EXERCISE:
Return all of the entries exactly, with nothing added or left out.

DATA IN THIS EXERCISE:
____________

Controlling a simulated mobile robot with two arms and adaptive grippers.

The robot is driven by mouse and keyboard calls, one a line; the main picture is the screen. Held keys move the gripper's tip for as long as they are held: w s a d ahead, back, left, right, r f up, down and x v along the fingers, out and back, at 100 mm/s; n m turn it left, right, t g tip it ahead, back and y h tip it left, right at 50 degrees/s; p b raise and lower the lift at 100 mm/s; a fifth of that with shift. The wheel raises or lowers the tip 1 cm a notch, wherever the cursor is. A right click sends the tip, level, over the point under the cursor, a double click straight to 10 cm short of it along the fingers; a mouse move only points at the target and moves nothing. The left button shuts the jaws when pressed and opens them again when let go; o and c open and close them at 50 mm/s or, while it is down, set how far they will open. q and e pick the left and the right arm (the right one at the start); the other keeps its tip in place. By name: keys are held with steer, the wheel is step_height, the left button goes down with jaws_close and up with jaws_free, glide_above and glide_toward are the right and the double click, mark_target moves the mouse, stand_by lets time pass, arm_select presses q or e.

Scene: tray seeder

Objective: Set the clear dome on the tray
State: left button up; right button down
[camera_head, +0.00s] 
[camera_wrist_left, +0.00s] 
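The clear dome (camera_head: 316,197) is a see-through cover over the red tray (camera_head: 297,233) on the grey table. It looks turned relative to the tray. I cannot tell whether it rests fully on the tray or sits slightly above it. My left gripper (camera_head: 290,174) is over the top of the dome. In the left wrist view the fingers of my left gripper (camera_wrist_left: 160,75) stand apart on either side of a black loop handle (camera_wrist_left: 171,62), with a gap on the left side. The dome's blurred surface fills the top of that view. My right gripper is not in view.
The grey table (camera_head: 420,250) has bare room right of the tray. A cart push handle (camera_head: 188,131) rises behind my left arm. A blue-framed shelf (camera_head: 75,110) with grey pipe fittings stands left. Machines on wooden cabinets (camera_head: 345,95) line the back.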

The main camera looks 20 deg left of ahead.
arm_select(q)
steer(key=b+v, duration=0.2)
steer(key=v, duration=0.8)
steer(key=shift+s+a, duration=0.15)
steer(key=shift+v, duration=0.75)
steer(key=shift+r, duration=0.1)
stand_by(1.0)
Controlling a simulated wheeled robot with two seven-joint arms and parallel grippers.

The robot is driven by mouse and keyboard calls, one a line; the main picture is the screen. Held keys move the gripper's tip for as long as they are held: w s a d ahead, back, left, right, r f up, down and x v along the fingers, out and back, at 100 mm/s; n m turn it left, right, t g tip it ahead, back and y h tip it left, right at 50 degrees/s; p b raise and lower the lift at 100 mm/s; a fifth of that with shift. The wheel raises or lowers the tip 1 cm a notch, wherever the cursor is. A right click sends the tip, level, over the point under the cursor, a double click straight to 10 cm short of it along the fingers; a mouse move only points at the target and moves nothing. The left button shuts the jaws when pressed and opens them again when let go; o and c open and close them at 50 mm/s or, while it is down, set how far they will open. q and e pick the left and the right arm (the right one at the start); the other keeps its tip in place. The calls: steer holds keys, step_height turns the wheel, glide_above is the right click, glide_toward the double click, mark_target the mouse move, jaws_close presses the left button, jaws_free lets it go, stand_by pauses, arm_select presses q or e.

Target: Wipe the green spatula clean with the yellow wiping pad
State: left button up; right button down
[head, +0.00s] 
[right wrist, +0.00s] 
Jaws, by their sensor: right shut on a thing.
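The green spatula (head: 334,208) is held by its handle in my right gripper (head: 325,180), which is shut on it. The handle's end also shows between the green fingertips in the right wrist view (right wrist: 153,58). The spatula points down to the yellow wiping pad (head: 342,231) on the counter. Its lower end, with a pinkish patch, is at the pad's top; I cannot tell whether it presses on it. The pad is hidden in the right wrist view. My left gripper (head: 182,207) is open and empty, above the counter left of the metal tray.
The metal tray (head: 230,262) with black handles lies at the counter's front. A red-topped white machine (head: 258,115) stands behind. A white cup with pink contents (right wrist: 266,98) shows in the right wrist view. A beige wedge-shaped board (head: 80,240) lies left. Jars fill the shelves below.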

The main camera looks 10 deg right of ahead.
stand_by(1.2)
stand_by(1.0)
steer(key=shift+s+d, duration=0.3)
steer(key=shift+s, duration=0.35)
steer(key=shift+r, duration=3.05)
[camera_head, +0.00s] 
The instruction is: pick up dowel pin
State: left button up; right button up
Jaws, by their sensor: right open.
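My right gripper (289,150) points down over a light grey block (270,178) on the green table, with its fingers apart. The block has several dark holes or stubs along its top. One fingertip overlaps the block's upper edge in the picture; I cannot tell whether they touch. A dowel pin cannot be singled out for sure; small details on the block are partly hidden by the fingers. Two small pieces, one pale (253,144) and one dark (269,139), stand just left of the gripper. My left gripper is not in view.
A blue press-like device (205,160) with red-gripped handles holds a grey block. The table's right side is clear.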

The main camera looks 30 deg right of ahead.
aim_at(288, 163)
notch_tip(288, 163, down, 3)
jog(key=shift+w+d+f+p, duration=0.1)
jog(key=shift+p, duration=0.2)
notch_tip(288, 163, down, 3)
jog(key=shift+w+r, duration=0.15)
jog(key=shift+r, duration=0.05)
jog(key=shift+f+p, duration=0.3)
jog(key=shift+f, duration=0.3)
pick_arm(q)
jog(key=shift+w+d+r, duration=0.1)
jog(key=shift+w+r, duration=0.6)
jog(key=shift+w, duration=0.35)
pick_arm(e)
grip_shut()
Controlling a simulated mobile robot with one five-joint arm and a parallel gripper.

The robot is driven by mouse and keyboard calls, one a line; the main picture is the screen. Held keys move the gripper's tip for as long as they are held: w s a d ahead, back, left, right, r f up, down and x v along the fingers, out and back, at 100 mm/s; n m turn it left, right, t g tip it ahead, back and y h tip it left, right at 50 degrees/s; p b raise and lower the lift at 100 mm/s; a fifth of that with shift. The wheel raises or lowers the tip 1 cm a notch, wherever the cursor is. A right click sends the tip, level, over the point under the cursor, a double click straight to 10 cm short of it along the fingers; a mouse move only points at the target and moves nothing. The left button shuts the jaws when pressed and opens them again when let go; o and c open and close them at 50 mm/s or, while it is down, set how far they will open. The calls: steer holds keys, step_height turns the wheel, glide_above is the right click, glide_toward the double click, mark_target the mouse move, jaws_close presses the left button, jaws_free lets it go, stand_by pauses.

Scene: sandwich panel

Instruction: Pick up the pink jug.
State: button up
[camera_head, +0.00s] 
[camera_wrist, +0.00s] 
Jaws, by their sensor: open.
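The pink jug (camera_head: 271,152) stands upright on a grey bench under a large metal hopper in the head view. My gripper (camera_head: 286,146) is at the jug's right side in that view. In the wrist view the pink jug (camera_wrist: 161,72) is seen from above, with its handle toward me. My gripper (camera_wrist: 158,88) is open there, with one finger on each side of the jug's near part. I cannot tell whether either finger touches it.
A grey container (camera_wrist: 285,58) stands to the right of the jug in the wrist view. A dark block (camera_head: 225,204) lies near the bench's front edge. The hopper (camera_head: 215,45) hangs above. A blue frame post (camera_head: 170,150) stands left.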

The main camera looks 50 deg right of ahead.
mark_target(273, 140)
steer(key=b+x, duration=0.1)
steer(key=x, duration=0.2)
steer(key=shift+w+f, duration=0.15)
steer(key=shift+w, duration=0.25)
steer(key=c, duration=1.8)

____________

FINAL RESULT:
Controlling a simulated mobile robot with two arms and adaptive grippers.

The robot is driven by mouse and keyboard calls, one a line; the main picture is the screen. Held keys move the gripper's tip for as long as they are held: w s a d ahead, back, left, right, r f up, down and x v along the fingers, out and back, at 100 mm/s; n m turn it left, right, t g tip it ahead, back and y h tip it left, right at 50 degrees/s; p b raise and lower the lift at 100 mm/s; a fifth of that with shift. The wheel raises or lowers the tip 1 cm a notch, wherever the cursor is. A right click sends the tip, level, over the point under the cursor, a double click straight to 10 cm short of it along the fingers; a mouse move only points at the target and moves nothing. The left button shuts the jaws when pressed and opens them again when let go; o and c open and close them at 50 mm/s or, while it is down, set how far they will open. q and e pick the left and the right arm (the right one at the start); the other keeps its tip in place. By name: keys are held with steer, the wheel is step_height, the left button goes down with jaws_close and up with jaws_free, glide_above and glide_toward are the right and the double click, mark_target moves the mouse, stand_by lets time pass, arm_select presses q or e.

Scene: tray seeder

Objective: Set the clear dome on the tray
State: left button up; right button down
[camera_head, +0.00s] 
[camera_wrist_left, +0.00s] 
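The clear dome (camera_head: 316,197) is a see-through cover over the red tray (camera_head: 297,233) on the grey table. It looks turned relative to the tray. I cannot tell whether it rests fully on the tray or sits slightly above it. My left gripper (camera_head: 290,174) is over the top of the dome. In the left wrist view the fingers of my left gripper (camera_wrist_left: 160,75) stand apart on either side of a black loop handle (camera_wrist_left: 171,62), with a gap on the left side. The dome's blurred surface fills the top of that view. My right gripper is not in view.
The grey table (camera_head: 420,250) has bare room right of the tray. A cart push handle (camera_head: 188,131) rises behind my left arm. A blue-framed shelf (camera_head: 75,110) with grey pipe fittings stands left. Machines on wooden cabinets (camera_head: 345,95) line the back.

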The main camera looks 20 deg left of ahead.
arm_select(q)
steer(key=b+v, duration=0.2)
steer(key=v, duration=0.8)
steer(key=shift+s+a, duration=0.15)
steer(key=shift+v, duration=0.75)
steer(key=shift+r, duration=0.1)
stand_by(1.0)
Controlling a simulated wheeled robot with two seven-joint arms and parallel grippers.

The robot is driven by mouse and keyboard calls, one a line; the main picture is the screen. Held keys move the gripper's tip for as long as they are held: w s a d ahead, back, left, right, r f up, down and x v along the fingers, out and back, at 100 mm/s; n m turn it left, right, t g tip it ahead, back and y h tip it left, right at 50 degrees/s; p b raise and lower the lift at 100 mm/s; a fifth of that with shift. The wheel raises or lowers the tip 1 cm a notch, wherever the cursor is. A right click sends the tip, level, over the point under the cursor, a double click straight to 10 cm short of it along the fingers; a mouse move only points at the target and moves nothing. The left button shuts the jaws when pressed and opens them again when let go; o and c open and close them at 50 mm/s or, while it is down, set how far they will open. q and e pick the left and the right arm (the right one at the start); the other keeps its tip in place. The calls: steer holds keys, step_height turns the wheel, glide_above is the right click, glide_toward the double click, mark_target the mouse move, jaws_close presses the left button, jaws_free lets it go, stand_by pauses, arm_select presses q or e.

Target: Wipe the green spatula clean with the yellow wiping pad
State: left button up; right button down
[head, +0.00s] 
[right wrist, +0.00s] 
Jaws, by their sensor: right shut on a thing.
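The green spatula (head: 334,208) is held by its handle in my right gripper (head: 325,180), which is shut on it. The handle's end also shows between the green fingertips in the right wrist view (right wrist: 153,58). The spatula points down to the yellow wiping pad (head: 342,231) on the counter. Its lower end, with a pinkish patch, is at the pad's top; I cannot tell whether it presses on it. The pad is hidden in the right wrist view. My left gripper (head: 182,207) is open and empty, above the counter left of the metal tray.
The metal tray (head: 230,262) with black handles lies at the counter's front. A red-topped white machine (head: 258,115) stands behind. A white cup with pink contents (right wrist: 266,98) shows in the right wrist view. A beige wedge-shaped board (head: 80,240) lies left. Jars fill the shelves below.

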The main camera looks 10 deg right of ahead.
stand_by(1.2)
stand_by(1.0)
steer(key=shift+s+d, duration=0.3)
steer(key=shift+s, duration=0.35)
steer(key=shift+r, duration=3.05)
[camera_head, +0.00s] 
The instruction is: pick up dowel pin
State: left button up; right button up
Jaws, by their sensor: right open.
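My right gripper (289,150) points down over a light grey block (270,178) on the green table, with its fingers apart. The block has several dark holes or stubs along its top. One fingertip overlaps the block's upper edge in the picture; I cannot tell whether they touch. A dowel pin cannot be singled out for sure; small details on the block are partly hidden by the fingers. Two small pieces, one pale (253,144) and one dark (269,139), stand just left of the gripper. My left gripper is not in view.
A blue press-like device (205,160) with red-gripped handles holds a grey block. The table's right side is clear.

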The main camera looks 30 deg right of ahead.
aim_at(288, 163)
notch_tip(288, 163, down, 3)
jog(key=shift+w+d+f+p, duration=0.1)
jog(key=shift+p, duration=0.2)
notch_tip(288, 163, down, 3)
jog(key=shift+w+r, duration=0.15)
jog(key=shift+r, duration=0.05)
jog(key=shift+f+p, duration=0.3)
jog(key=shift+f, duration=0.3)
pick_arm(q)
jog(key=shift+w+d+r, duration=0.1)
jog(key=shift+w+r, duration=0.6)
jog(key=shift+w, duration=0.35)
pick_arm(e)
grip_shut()
Controlling a simulated mobile robot with one five-joint arm and a parallel gripper.

The robot is driven by mouse and keyboard calls, one a line; the main picture is the screen. Held keys move the gripper's tip for as long as they are held: w s a d ahead, back, left, right, r f up, down and x v along the fingers, out and back, at 100 mm/s; n m turn it left, right, t g tip it ahead, back and y h tip it left, right at 50 degrees/s; p b raise and lower the lift at 100 mm/s; a fifth of that with shift. The wheel raises or lowers the tip 1 cm a notch, wherever the cursor is. A right click sends the tip, level, over the point under the cursor, a double click straight to 10 cm short of it along the fingers; a mouse move only points at the target and moves nothing. The left button shuts the jaws when pressed and opens them again when let go; o and c open and close them at 50 mm/s or, while it is down, set how far they will open. The calls: steer holds keys, step_height turns the wheel, glide_above is the right click, glide_toward the double click, mark_target the mouse move, jaws_close presses the left button, jaws_free lets it go, stand_by pauses.

Scene: sandwich panel

Instruction: Pick up the pink jug.
State: button up
[camera_head, +0.00s] 
[camera_wrist, +0.00s] 
Jaws, by their sensor: open.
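The pink jug (camera_head: 271,152) stands upright on a grey bench under a large metal hopper in the head view. My gripper (camera_head: 286,146) is at the jug's right side in that view. In the wrist view the pink jug (camera_wrist: 161,72) is seen from above, with its handle toward me. My gripper (camera_wrist: 158,88) is open there, with one finger on each side of the jug's near part. I cannot tell whether either finger touches it.
A grey container (camera_wrist: 285,58) stands to the right of the jug in the wrist view. A dark block (camera_head: 225,204) lies near the bench's front edge. The hopper (camera_head: 215,45) hangs above. A blue frame post (camera_head: 170,150) stands left.

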The main camera looks 50 deg right of ahead.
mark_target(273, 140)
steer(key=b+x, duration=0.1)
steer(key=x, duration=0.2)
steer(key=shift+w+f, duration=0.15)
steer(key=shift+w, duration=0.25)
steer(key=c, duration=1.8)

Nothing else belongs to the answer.